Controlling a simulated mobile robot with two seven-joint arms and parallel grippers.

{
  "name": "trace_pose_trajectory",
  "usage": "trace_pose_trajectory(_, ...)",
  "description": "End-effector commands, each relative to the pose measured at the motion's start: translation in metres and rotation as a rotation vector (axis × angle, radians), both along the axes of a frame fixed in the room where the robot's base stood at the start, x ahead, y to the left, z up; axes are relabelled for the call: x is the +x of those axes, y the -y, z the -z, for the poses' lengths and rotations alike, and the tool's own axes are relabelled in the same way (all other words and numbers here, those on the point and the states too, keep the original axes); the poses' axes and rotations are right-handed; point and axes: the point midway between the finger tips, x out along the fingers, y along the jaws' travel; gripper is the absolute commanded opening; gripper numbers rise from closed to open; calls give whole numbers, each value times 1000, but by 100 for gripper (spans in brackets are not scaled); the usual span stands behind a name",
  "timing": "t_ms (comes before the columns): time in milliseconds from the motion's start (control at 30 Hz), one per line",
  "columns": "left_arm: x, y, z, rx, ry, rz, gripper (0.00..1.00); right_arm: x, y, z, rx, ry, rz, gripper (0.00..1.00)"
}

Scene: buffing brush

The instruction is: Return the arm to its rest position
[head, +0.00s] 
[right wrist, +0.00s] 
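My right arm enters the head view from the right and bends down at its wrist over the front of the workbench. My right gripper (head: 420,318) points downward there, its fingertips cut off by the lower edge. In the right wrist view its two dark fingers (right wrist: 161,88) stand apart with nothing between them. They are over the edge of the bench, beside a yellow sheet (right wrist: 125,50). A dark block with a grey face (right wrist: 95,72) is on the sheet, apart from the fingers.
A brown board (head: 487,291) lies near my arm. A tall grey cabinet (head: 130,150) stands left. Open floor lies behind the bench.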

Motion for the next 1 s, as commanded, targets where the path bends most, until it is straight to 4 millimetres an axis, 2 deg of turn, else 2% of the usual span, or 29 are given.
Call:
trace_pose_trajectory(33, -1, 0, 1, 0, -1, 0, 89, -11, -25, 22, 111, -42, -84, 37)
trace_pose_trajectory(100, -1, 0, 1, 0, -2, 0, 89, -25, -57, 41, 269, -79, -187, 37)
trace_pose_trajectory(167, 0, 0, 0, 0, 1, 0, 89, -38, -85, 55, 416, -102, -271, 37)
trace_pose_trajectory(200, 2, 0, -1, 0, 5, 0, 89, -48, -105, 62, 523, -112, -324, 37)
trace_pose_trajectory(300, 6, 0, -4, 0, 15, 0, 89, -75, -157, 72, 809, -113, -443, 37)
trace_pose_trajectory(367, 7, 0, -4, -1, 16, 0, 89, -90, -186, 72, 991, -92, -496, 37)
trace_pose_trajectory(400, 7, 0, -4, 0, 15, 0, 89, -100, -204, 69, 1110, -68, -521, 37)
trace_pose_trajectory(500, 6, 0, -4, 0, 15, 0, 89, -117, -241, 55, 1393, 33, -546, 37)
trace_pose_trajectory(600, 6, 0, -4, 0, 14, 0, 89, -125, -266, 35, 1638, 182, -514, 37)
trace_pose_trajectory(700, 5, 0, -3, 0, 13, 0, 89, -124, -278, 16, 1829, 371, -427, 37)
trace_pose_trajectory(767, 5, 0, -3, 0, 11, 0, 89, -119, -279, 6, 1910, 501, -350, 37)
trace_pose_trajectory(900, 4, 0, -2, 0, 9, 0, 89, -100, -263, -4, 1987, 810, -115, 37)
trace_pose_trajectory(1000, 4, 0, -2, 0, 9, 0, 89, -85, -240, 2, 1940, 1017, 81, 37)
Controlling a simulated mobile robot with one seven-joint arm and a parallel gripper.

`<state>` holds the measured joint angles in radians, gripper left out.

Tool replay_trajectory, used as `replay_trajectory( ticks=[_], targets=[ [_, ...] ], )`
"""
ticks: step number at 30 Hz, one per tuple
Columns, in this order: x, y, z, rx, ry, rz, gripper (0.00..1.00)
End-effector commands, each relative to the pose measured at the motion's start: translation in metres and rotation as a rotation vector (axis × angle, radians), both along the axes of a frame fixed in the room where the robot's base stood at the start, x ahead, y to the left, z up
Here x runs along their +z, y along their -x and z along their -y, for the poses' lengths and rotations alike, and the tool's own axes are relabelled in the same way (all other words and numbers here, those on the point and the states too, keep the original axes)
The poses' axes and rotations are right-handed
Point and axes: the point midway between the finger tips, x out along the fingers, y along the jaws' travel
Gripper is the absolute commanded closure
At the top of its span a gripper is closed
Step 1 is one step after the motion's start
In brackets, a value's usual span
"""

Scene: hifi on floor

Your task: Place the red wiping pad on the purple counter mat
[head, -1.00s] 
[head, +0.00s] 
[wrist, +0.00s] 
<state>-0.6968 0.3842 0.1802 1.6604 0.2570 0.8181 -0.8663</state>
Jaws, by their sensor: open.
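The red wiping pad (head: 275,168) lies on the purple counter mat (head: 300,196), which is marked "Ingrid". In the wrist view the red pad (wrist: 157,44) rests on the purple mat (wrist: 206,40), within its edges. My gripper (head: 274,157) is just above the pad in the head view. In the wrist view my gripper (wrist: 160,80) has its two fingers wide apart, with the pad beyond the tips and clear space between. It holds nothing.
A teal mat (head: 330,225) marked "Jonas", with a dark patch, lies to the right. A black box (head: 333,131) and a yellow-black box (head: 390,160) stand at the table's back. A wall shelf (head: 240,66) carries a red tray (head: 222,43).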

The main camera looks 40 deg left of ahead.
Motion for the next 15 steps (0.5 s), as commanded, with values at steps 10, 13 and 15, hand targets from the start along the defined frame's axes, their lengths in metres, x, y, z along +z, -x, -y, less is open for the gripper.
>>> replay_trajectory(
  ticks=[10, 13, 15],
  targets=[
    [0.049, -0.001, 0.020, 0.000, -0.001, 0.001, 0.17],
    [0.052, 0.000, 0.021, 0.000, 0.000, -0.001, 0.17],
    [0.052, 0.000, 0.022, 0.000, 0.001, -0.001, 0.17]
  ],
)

============

EXERCISE OBJECTIVE — Show the lines from the data above that contain the string "both".

SOLUTION FOR THIS TASK —
  "description": "End-effector commands, each relative to the pose measured at the motion's start: translation in metres and rotation as a rotation vector (axis × angle, radians), both along the axes of a frame fixed in the room where the robot's base stood at the start, x ahead, y to the left, z up; axes are relabelled for the call: x is the +x of those axes, y the -y, z the -z, for the poses' lengths and rotations alike, and the tool's own axes are relabelled in the same way (all other words and numbers here, those on the point and the states too, keep the original axes); the poses' axes and rotations are right-handed; point and axes: the point midway between the finger tips, x out along the fingers, y along the jaws' travel; gripper is the absolute commanded opening; gripper numbers rise from closed to open; calls give whole numbers, each value times 1000, but by 100 for gripper (spans in brackets are not scaled); the usual span stands behind a name",
End-effector commands, each relative to the pose measured at the motion's start: translation in metres and rotation as a rotation vector (axis × angle, radians), both along the axes of a frame fixed in the room where the robot's base stood at the start, x ahead, y to the left, z up

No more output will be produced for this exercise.